◆ **INFORMATION SHOWN**:
+ + + + + + +

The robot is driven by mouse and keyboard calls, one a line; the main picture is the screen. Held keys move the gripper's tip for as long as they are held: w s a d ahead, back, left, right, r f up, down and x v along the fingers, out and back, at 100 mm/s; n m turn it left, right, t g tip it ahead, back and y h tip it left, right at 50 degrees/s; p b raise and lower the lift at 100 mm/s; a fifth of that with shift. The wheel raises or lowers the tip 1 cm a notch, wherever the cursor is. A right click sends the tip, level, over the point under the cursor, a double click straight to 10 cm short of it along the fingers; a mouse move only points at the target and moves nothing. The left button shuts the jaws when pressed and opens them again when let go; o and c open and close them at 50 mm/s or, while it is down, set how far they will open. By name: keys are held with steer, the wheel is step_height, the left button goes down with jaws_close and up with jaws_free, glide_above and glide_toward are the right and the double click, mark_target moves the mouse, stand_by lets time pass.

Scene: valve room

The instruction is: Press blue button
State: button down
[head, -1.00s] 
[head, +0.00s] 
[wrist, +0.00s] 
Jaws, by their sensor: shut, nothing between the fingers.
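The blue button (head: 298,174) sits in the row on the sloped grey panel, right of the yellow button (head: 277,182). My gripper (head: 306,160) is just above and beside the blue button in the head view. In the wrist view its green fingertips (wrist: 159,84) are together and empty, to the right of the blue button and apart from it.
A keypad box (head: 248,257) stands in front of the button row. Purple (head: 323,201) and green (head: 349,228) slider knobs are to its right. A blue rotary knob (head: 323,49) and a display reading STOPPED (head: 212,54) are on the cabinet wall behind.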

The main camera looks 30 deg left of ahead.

+ + + + + + +

◆ **GIVEN PROBLEM**: Determine the number of lines containing "main". Write only that number.

◆ **OUTPUT**: 2